== DATA EXCERPTS ==
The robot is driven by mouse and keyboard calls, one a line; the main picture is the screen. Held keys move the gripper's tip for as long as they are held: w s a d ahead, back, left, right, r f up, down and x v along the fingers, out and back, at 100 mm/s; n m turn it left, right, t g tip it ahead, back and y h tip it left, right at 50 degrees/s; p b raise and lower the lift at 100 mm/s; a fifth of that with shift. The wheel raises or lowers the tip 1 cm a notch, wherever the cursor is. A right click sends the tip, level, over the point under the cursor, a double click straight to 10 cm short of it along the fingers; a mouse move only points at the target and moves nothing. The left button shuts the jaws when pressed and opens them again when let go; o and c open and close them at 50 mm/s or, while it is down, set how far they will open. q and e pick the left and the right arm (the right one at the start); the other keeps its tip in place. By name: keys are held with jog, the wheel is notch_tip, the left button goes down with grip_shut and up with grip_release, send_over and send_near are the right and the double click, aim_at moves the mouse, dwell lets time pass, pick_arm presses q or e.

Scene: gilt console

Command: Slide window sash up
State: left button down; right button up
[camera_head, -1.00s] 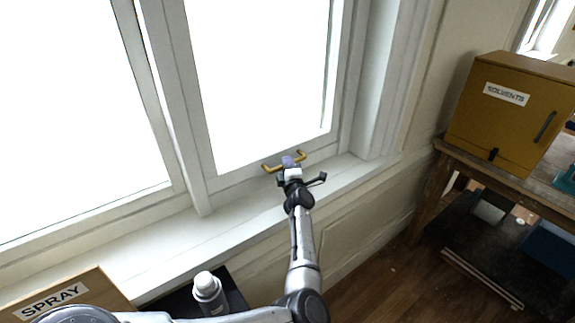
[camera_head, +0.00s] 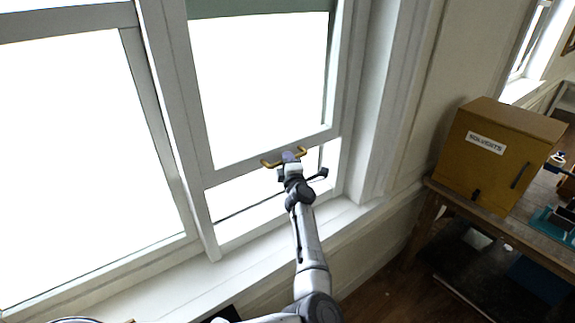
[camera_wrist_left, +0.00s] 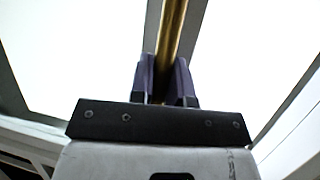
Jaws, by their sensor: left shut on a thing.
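The right-hand window sash (camera_head: 262,170) is raised, with an open gap between its bottom rail and the white sill (camera_head: 345,213). A gold handle (camera_head: 270,163) sticks out from the bottom rail. My left gripper (camera_head: 290,158) is at the middle of this handle, its jaws shut on the bar. In the left wrist view the gold bar (camera_wrist_left: 172,35) runs between the two dark fingers of the gripper (camera_wrist_left: 166,82). The fingers hide part of the bar. My right gripper is in neither view.
A second, wider window pane (camera_head: 80,150) stands to the left, past a white post. A mustard-yellow cabinet marked SOLVENTS (camera_head: 490,155) stands on a wooden bench (camera_head: 432,205) at the right.

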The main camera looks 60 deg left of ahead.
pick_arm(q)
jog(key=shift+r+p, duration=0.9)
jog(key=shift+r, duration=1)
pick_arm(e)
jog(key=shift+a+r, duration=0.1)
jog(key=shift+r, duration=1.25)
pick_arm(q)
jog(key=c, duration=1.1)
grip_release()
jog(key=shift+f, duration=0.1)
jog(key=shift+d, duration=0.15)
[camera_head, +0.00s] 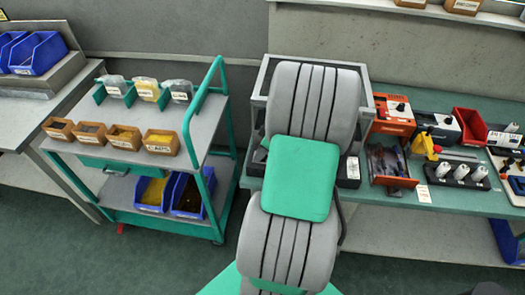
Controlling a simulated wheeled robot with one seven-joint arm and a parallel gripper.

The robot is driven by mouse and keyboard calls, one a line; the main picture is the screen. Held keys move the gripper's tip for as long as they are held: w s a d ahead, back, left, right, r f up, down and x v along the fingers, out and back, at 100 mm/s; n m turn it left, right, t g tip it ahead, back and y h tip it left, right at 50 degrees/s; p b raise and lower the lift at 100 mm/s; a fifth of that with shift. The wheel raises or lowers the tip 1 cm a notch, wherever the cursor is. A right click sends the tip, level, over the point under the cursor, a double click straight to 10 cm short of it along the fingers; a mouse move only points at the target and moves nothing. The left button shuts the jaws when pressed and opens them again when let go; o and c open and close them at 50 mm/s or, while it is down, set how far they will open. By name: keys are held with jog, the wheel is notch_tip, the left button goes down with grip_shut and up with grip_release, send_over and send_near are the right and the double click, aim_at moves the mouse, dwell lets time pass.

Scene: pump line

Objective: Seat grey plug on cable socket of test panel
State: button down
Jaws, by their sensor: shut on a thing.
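My arm fills the middle of the head view and hides what lies behind it. My gripper is not visible, and I cannot see the grey plug. A grey frame (367,103) stands on the bench behind my arm, mostly covered. I cannot tell whether it is the test panel, and no cable socket shows. A thin dark curved line runs along the right side of my arm; I cannot tell whether it is a cable.
A green-framed trolley (210,105) with small labelled bins stands left. The green bench (430,195) at right holds a red tool tray (390,180), a black block with white cylinders (458,178) and a red bin (470,127). Floor is clear between trolley and arm.

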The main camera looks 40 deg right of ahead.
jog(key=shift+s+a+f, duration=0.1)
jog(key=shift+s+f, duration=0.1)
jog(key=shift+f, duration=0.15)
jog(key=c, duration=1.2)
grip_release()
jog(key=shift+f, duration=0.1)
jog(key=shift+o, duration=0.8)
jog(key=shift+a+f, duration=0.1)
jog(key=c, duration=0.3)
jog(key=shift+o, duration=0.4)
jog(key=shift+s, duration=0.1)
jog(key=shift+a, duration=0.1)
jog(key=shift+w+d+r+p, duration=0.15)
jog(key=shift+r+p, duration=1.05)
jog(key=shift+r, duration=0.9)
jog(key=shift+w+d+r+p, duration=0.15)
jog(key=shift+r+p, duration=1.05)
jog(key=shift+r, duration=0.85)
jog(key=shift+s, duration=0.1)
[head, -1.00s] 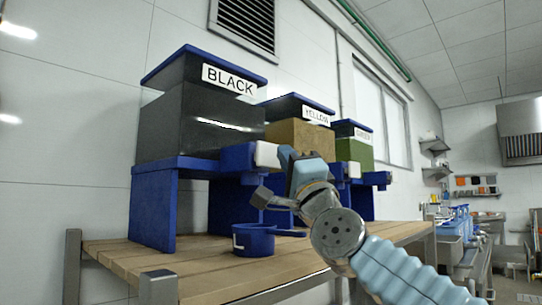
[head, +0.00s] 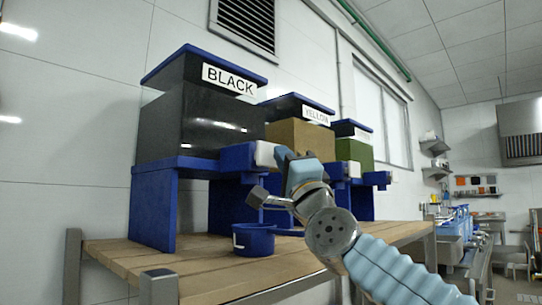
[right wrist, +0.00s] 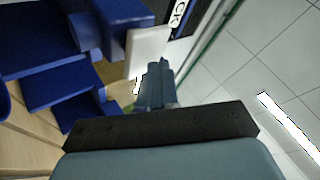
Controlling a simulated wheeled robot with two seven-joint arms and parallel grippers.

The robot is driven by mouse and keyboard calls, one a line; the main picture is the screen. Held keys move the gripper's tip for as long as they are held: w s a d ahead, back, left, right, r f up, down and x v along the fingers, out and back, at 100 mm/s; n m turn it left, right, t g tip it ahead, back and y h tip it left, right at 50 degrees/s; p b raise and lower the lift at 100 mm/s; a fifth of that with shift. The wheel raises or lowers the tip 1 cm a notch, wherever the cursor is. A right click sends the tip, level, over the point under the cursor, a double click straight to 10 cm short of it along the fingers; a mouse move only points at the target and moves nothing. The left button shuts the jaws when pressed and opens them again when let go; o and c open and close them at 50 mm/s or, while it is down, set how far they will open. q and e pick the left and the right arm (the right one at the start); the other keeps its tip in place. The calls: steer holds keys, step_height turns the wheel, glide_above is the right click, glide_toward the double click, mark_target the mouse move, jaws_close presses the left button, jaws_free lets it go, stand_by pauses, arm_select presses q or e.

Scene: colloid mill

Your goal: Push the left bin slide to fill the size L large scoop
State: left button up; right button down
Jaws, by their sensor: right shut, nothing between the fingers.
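The left bin, labelled BLACK (head: 205,115), stands on a blue stand (head: 155,205) and holds dark contents. Its slide is a blue block (head: 237,157) with a white end (head: 264,154) at the bin's lower right; the white end also shows in the right wrist view (right wrist: 147,50). My right gripper (head: 284,157) is shut and empty, with its fingertips at or very near the white end; I cannot tell if they touch. The blue scoop (head: 254,240) sits upright on the table below the slide, its handle pointing right. Its inside is hidden. My left gripper is out of view.
The YELLOW bin (head: 292,135) and a green-filled bin (head: 355,152) stand farther right, with similar slides. The wooden table (head: 140,262) is bare at its front left. A sink counter and shelves lie in the right background.

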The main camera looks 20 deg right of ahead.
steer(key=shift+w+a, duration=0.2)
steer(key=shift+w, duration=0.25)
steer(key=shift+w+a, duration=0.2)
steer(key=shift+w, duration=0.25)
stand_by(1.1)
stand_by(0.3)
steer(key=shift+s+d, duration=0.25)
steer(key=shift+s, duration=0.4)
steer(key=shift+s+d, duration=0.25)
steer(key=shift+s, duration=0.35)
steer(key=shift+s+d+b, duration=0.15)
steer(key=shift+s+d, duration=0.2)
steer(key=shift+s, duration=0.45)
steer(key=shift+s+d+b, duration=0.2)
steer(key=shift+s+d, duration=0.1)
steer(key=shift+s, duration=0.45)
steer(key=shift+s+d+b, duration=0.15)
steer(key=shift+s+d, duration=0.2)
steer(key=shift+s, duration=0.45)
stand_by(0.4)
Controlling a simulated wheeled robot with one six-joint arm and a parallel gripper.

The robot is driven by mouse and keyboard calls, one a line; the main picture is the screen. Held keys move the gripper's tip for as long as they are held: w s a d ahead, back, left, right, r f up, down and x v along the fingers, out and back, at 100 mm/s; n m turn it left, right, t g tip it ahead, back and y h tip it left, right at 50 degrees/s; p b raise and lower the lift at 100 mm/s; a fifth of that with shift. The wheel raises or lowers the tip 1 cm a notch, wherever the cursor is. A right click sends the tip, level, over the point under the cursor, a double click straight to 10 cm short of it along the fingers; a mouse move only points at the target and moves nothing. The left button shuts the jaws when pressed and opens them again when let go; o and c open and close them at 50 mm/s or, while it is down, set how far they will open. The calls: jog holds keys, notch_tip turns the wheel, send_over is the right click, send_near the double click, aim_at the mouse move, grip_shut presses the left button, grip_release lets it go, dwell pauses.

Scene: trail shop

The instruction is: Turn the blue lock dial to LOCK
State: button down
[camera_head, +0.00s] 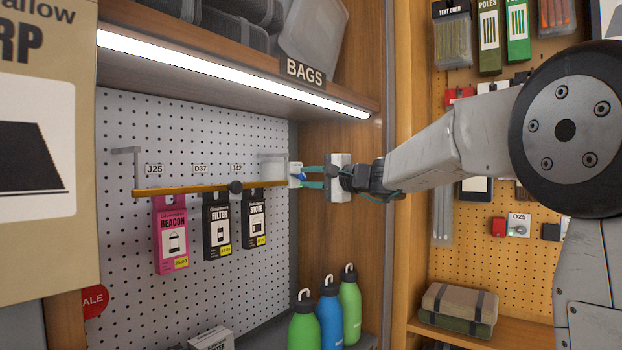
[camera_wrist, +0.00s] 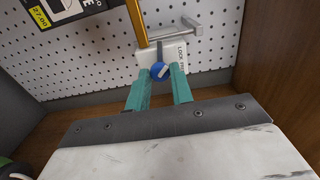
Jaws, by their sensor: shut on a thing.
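The blue lock dial (camera_wrist: 159,71) sits on a white lock plate (camera_wrist: 146,56) at the end of the orange bar (camera_wrist: 137,20). It has a pale pointer mark. Small print on the plate is rotated and hard to read. My gripper (camera_wrist: 161,72) has its teal fingers on either side of the dial, shut on it. In the head view the dial (camera_head: 301,176) shows as a small blue patch at the bar's right end, partly hidden by my gripper (camera_head: 304,177). Which way the dial points is unclear there.
The orange bar (camera_head: 200,190) crosses in front of hanging packs: a pink beacon (camera_head: 171,235), a filter (camera_head: 217,226) and a stove (camera_head: 253,220). Bottles (camera_head: 328,315) stand below. A wooden side panel (camera_head: 340,240) is close to my gripper. A lit shelf (camera_head: 240,75) is above.

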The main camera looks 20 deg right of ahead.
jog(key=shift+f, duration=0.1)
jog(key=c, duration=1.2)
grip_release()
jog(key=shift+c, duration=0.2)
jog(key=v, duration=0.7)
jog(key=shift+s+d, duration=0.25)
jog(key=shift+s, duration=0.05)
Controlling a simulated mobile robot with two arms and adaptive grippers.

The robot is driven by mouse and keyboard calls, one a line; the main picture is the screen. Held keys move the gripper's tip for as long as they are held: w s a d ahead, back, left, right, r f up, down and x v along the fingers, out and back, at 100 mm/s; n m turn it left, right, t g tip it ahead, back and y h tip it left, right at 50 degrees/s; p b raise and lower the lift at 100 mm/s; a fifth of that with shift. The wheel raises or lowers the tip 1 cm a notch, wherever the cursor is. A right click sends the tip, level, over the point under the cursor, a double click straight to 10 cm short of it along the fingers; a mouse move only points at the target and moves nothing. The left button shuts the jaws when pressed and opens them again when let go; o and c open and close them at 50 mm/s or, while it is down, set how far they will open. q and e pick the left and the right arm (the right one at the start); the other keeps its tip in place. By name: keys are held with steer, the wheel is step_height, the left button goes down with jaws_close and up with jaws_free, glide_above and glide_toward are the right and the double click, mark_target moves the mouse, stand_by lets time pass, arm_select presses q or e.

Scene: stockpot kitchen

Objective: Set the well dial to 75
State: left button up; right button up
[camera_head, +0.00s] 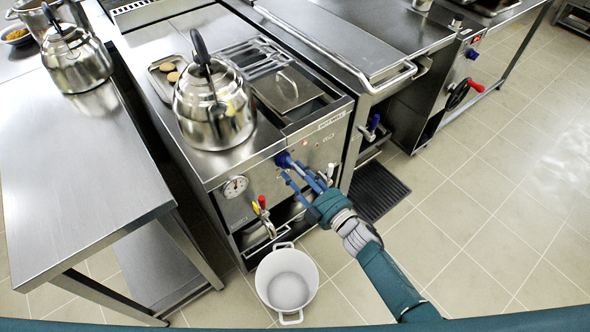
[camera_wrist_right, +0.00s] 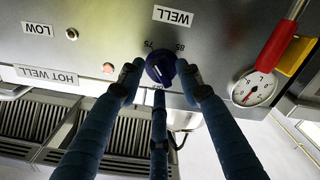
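The blue well dial (camera_wrist_right: 160,68) sits on the front panel of the steel cooker, below a WELL label (camera_wrist_right: 173,16) in the right wrist view. The marks 75 and 85 show above it on either side; a small pale mark shows on its face, but I cannot read its setting surely. In the head view the dial (camera_head: 283,159) is at the panel's top edge. My right gripper (camera_wrist_right: 160,72) has its fingers on both sides of the dial, with narrow gaps visible; it looks open around it. It also shows in the head view (camera_head: 298,176). My left gripper is not in view.
A round gauge (camera_head: 235,187) and a tap with a red handle (camera_head: 262,202) are left of the dial. A white pot (camera_head: 287,281) stands on the floor below. A steel kettle (camera_head: 214,110) stands on the cooker top. Open tiled floor lies to the right.

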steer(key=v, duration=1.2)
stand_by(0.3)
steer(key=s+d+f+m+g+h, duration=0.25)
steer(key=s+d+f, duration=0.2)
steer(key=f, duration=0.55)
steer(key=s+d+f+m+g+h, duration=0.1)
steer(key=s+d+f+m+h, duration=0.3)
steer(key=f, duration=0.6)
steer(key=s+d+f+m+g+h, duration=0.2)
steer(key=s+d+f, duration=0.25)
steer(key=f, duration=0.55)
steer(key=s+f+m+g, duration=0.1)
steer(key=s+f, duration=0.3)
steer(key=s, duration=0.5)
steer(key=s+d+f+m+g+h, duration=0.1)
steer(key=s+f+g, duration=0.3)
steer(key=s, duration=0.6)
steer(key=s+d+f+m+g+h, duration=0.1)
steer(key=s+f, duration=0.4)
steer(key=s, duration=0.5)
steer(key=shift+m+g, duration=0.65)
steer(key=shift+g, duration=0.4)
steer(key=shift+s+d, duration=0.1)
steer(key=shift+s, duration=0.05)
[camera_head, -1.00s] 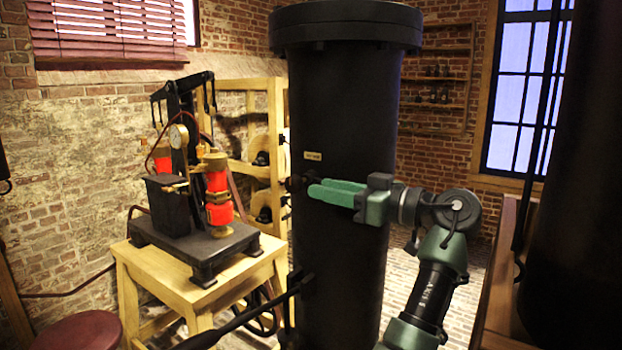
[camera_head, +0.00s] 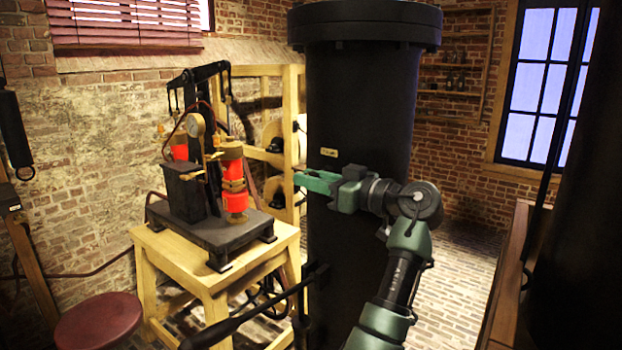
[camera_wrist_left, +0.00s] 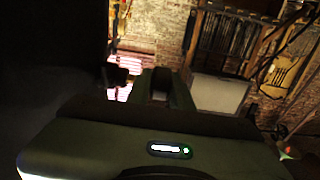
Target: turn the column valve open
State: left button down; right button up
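The tall black column (camera_head: 362,110) stands in the middle of the head view, with a small brass label (camera_head: 328,153) on its front. My left gripper (camera_head: 298,180) lies across the column's front, its green fingers pointing left and tips at the column's left edge. I cannot tell whether the fingers are apart. No valve handle shows clearly; a small dark part (camera_wrist_left: 118,76) in the left wrist view, left of the fingers (camera_wrist_left: 160,85), may belong to it. No contact with it can be made out. My right gripper is not in view.
A wooden table (camera_head: 215,265) with a black and red apparatus (camera_head: 232,180) stands left of the column. A black rod (camera_head: 255,312) runs low beside the column. A red round stool (camera_head: 98,320) is at lower left. A wooden bench edge (camera_head: 500,275) is at right.

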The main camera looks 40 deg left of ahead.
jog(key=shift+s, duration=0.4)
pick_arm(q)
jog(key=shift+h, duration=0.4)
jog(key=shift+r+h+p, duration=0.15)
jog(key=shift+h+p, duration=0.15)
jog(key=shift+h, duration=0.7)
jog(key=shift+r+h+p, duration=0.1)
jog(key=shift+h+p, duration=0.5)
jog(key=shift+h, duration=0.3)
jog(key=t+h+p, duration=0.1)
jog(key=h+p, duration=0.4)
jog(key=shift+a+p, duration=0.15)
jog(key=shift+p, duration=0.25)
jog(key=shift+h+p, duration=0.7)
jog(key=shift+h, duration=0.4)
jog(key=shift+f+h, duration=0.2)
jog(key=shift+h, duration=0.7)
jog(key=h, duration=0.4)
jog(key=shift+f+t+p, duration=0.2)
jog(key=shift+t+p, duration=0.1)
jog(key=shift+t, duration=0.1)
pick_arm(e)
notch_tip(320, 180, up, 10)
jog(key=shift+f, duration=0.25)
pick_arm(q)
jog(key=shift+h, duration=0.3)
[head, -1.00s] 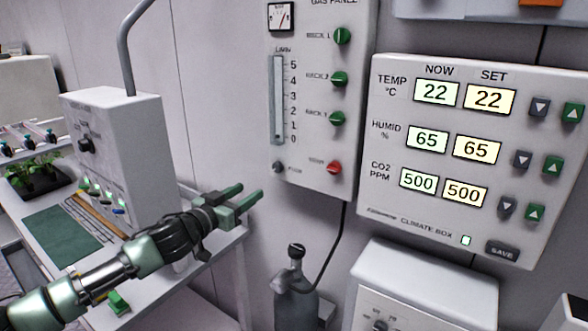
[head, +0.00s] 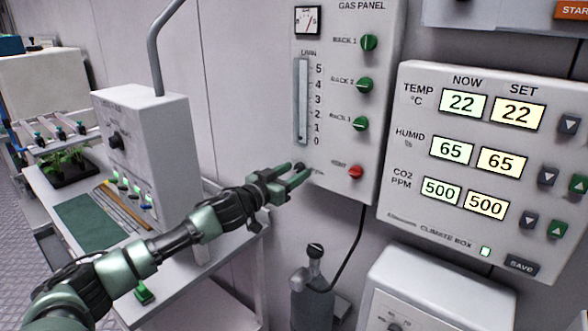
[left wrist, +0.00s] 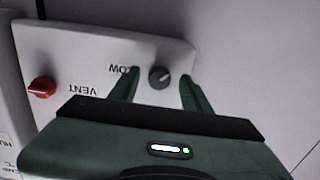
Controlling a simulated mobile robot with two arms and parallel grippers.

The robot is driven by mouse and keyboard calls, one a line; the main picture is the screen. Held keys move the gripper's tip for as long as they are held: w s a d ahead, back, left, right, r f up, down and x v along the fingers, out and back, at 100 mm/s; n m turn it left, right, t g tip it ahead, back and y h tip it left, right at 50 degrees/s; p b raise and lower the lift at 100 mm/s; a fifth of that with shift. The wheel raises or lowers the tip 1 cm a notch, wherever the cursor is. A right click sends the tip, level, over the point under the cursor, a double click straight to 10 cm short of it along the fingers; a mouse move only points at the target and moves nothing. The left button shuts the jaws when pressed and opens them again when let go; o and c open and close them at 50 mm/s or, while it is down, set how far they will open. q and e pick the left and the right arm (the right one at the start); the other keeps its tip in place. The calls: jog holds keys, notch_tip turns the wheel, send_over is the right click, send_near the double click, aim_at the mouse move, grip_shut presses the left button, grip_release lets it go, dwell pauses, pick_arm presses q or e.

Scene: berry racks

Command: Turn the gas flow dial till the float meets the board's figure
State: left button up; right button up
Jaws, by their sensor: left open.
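The gas panel (head: 345,15) hangs on the wall in the head view. Its flow tube (head: 302,100) has a scale from 0 to 5; I cannot make out the float clearly. The small dark flow dial (left wrist: 159,77) shows in the left wrist view, between the two fingers of my left gripper (left wrist: 161,80). The fingers are open and I see no contact with the dial. In the head view the left gripper (head: 303,173) is at the panel's lower left corner and partly covers the dial. I see no board with a flow figure. My right gripper is out of view.
A red vent knob (head: 356,171) is right of the dial, with several green rack knobs (head: 362,123) above. The climate box (head: 400,205) is to the right. A gas bottle (head: 312,290) stands below, and a bench (head: 185,275) is at left.

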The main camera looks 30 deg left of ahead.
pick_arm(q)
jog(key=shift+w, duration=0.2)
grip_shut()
===
■ REQUEST
Set down exactly the lines above, from the line containing "go, dwell pauses." through the line containing "[camera_wrist, +0.00s]". Skip the pictures.

■ SOLVED PROBLEM
The robot is driven by mouse and keyboard calls, one a line; the main picture is the screen. Held keys move the gripper's tip for as long as they are held: w s a d ahead, back, left, right, r f up, down and x v along the fingers, out and back, at 100 mm/s; n m turn it left, right, t g tip it ahead, back and y h tip it left, right at 50 degrees/s; p b raise and lower the lift at 100 mm/s; a fifth of that with shift. The wheel raises or lowers the tip 1 cm a notch, wherever the cursor is. A right click sends the tip, level, over the point under the cursor, a double click straight to 10 cm short of it along the fingers; a mouse move only points at the target and moves nothing. The left button shuts the jaws when pressed and opens them again when let go; o and c open and close them at 50 mm/s or, while it is down, set how far they will open. The calls: jog holds keys, notch_tip turns the wheel, send_over is the right click, send_near the double click, aim_at the mouse move, grip_shut presses the left button, grip_release lets it go, dwell pauses.

Scene: trail shop

The instruction is: Turn the blue lock dial to LOCK
State: button down
[camera_head, +0.00s] 
[camera_wrist, +0.00s] 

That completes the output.